São Paulo, sexta-feira, 24 de novembro de 1995
Texto Anterior | Próximo Texto | Índice

Clientelismo e benemerência

ALDAÍZA SPOSATI

A cultura política brasileira, do senso comum ao parlamento -e inclua-se aí sobremodo o Executivo-, revela que a prática da benemerência está tão arraigada aos seus usos e costumes que chega a truncar o avanço das propostas de democratização das políticas sociais e a aplicação das verbas sociais.
A benemerência tem sido álibi de múltiplas transgressões exercidas por parlamentares e governantes, como demonstraram as CPIs do Orçamento e da LBA. O recente endereçamento das verbas sociais realizado por parlamentares federais -por meio de emendas personalizadas- mostra a persistência dessa cumplicidade.
O jogo da benemerência reduz cidadãos a necessitados enquanto "desvalidos de direitos. O proponente da ajuda aparece como a "alma caridosa e sensível, desobrigando respostas de qualidade às políticas universais.
Vale lembrar que o artigo 203 da Constituição, regulamentado pela Lei Orgânica da Assistência Social -LOAS (Lei 8.742/93)-, exige que o governo federal pague mensalmente o valor de um salário mínimo aos idosos sem renda. Todavia, passados oito anos, esse benefício não foi efetivado nem aos idosos nem aos portadores de deficiência.
Esse debate foi o centro da "1ª Conferência Nacional da Assistência Social", que se realizou de 20 a 23 de novembro, em Brasília, reunindo mais de 700 delegados eleitos em conferências municipais, regionais e estaduais.
Um novo capítulo democrático da assistência social supõe alterações sob a responsabilidade de vários ministérios. À Justiça cabe rever o sistema de utilidade pública regido por lei de 1935 e que opera concorrencialmente nas três instâncias (municipal, estadual e federal) sem tornar público, em nenhuma delas, o que é o interesse público.
A Saúde, Educação, Cultura e Esportes precisam definir o que é "sem fins lucrativos e/ou filantropia no âmbito das políticas públicas pelas quais são responsáveis. Precisam tornar transparente à sociedade o que, quem e quanto financiam, por meio de isenções, subvenções e concessões.
É necessário romper a aliança entre clientelismo e benemerência no campo da assistência social, pois falta pouco para ser reconhecido como o "jeitinho brasileiro de operar ações sociais neoliberais. Esse risco aumenta quando se percebe que o compromisso do atual governo não é com o estado social.
Basta compararmos seu empenho em arcar com a fusão de bancos, num esforço que custará ao Tesouro cerca de R$ 15 bilhões, com o fraco desempenho da área social.

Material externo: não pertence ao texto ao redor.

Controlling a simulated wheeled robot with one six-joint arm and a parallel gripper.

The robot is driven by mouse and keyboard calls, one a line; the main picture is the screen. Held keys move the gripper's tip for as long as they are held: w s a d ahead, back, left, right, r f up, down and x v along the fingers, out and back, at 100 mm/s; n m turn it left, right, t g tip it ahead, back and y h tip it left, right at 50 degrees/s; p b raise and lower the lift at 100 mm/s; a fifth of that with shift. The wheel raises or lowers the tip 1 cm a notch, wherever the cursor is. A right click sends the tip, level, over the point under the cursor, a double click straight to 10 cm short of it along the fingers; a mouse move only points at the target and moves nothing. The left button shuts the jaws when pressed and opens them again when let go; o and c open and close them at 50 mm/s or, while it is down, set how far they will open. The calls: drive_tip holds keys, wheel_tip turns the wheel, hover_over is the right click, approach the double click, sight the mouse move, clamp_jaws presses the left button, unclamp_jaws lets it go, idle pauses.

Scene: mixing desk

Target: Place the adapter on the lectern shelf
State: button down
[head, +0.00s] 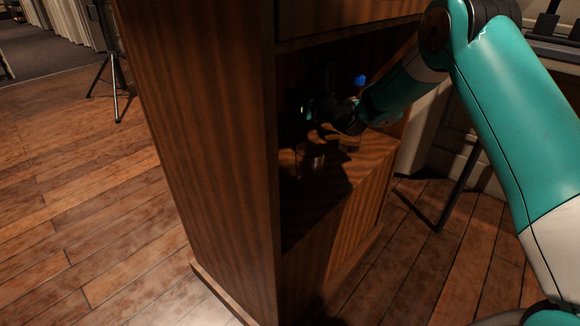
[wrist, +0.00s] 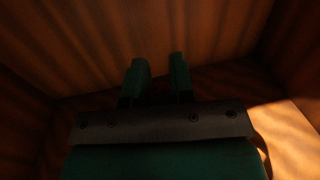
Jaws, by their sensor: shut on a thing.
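The wooden lectern (head: 205,130) stands in the middle of the head view, with an open compartment facing right. Its shelf (head: 350,172) is the floor of that compartment, partly lit near the front edge. My gripper is inside the compartment, above the shelf, in deep shadow in the head view. In the wrist view my gripper (wrist: 157,72) shows two green fingers a small gap apart, pointing at a wooden inner wall. The fingers are shut on the adapter, but its shape is lost in the dark between and beyond them. I cannot tell whether it touches the shelf.
Wooden compartment walls close in around my gripper on several sides. A sunlit patch (wrist: 288,135) lies at the right of the wrist view. A black tripod stand (head: 112,75) is at the far left. Open plank floor (head: 80,210) lies left of the lectern.

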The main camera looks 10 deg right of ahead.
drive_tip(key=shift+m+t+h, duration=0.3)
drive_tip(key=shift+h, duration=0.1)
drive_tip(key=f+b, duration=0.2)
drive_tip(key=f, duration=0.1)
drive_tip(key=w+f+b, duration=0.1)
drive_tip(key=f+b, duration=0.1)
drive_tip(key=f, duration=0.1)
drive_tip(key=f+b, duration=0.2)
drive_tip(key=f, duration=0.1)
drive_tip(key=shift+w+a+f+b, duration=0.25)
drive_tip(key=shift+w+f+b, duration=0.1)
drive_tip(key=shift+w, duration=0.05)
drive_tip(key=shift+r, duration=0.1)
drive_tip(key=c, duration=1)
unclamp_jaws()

Texto Anterior: Desabamento mata 5 garimpeiros no Amapá
Próximo Texto: Polícia caça irmãos acusados de matar 8
Índice


Clique aqui para deixar comentários e sugestões para o ombudsman.


Copyright Empresa Folha da Manhã S/A. Todos os direitos reservados. É proibida a reprodução do conteúdo desta página em qualquer meio de comunicação, eletrônico ou impresso, sem autorização escrita da Folhapress.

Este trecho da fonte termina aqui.